*Provided data:*
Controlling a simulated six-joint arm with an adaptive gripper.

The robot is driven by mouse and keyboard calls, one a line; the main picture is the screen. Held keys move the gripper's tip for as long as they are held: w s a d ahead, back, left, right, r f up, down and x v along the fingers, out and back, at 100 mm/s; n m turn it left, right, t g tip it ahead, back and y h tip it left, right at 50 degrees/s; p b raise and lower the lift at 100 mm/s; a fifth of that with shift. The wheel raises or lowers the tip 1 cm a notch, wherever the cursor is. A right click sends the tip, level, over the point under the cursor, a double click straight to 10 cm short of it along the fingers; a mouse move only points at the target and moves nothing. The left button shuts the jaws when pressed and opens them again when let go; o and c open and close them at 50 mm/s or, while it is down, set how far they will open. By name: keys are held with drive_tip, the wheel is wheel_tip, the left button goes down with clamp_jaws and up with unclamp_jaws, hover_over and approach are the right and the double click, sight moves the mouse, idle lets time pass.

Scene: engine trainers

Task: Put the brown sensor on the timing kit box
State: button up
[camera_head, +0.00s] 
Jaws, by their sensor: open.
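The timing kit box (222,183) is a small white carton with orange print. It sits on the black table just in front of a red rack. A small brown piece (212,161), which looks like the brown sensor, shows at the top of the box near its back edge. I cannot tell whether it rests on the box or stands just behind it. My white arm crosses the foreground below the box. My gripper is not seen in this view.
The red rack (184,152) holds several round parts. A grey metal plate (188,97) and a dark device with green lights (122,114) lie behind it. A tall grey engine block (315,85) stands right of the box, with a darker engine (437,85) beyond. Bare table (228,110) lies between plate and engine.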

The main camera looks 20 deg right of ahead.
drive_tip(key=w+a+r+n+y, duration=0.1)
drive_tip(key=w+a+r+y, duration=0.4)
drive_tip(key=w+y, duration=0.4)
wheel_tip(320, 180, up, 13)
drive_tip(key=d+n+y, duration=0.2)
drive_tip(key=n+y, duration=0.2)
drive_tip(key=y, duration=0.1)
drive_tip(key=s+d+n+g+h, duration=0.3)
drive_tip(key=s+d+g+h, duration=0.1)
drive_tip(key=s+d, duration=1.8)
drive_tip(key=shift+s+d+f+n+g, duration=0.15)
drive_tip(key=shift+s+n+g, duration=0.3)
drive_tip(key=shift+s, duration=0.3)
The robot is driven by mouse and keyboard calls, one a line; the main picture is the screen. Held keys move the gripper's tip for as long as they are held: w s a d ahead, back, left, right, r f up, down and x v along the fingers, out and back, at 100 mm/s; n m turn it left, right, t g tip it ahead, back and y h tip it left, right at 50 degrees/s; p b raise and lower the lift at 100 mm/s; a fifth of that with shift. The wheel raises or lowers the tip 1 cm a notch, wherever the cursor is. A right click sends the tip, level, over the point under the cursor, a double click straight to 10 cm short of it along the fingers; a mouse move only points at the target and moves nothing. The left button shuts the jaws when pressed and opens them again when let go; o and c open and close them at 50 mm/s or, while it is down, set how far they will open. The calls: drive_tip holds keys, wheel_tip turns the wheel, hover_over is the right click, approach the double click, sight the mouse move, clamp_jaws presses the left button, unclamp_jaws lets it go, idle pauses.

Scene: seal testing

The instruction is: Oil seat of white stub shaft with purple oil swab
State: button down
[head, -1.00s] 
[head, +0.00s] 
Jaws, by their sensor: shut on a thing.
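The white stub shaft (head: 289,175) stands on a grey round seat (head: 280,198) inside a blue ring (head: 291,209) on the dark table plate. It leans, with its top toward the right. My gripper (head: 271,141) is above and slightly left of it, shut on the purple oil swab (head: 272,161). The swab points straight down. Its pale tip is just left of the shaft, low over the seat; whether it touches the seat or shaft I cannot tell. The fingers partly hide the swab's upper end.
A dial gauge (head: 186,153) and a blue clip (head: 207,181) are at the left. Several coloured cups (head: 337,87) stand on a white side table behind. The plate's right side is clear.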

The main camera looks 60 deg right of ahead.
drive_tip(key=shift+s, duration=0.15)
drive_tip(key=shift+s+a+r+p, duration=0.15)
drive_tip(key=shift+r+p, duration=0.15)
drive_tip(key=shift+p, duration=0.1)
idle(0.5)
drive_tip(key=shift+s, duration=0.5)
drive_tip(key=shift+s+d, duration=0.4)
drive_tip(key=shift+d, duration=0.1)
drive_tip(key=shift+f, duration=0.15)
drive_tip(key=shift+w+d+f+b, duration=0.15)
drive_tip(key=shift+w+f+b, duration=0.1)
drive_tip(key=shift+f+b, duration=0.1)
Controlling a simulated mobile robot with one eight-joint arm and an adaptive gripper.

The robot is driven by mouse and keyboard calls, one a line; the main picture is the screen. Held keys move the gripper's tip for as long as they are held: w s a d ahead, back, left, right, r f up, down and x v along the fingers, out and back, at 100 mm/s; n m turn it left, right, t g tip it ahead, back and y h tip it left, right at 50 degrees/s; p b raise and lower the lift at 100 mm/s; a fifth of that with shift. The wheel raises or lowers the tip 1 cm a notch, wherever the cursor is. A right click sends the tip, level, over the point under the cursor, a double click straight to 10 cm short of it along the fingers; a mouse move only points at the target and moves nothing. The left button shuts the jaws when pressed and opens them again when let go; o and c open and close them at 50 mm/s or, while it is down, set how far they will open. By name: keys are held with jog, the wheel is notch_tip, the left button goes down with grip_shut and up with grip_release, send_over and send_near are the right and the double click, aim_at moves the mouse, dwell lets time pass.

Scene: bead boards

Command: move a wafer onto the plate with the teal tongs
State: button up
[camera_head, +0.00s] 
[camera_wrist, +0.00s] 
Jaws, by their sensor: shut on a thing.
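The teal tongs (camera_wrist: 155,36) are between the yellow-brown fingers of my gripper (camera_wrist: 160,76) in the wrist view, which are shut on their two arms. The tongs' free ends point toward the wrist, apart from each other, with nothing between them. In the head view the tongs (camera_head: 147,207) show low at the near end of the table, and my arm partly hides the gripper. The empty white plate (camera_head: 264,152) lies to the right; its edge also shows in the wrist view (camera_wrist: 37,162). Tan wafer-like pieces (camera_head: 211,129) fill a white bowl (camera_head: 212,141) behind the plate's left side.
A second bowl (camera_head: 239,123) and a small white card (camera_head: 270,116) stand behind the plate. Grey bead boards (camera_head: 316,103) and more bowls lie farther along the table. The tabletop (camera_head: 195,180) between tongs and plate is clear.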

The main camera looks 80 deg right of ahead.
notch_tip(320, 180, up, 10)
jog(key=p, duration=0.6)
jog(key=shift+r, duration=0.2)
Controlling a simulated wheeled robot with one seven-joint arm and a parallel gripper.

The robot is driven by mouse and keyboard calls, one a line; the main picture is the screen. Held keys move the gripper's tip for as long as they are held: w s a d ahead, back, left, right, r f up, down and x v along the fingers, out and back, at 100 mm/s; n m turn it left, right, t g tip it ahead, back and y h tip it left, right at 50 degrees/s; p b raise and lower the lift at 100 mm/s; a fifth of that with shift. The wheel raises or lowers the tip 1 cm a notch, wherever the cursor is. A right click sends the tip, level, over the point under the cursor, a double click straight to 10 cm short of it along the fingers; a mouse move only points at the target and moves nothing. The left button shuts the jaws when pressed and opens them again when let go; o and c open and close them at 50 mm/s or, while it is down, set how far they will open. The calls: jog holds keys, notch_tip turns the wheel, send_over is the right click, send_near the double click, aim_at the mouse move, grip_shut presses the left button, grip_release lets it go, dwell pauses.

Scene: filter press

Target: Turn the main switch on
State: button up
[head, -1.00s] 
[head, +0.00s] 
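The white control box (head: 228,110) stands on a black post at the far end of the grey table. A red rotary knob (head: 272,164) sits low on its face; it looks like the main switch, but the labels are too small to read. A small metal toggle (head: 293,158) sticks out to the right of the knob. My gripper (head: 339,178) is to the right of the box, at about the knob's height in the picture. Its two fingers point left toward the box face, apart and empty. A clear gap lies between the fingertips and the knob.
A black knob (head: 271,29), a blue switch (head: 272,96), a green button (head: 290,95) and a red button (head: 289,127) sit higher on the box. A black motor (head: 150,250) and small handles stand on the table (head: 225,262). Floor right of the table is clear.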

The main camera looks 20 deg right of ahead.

*Directions:*
Write only the number of lines in the records that include the word "adaptive".

*Answer to this task:*
2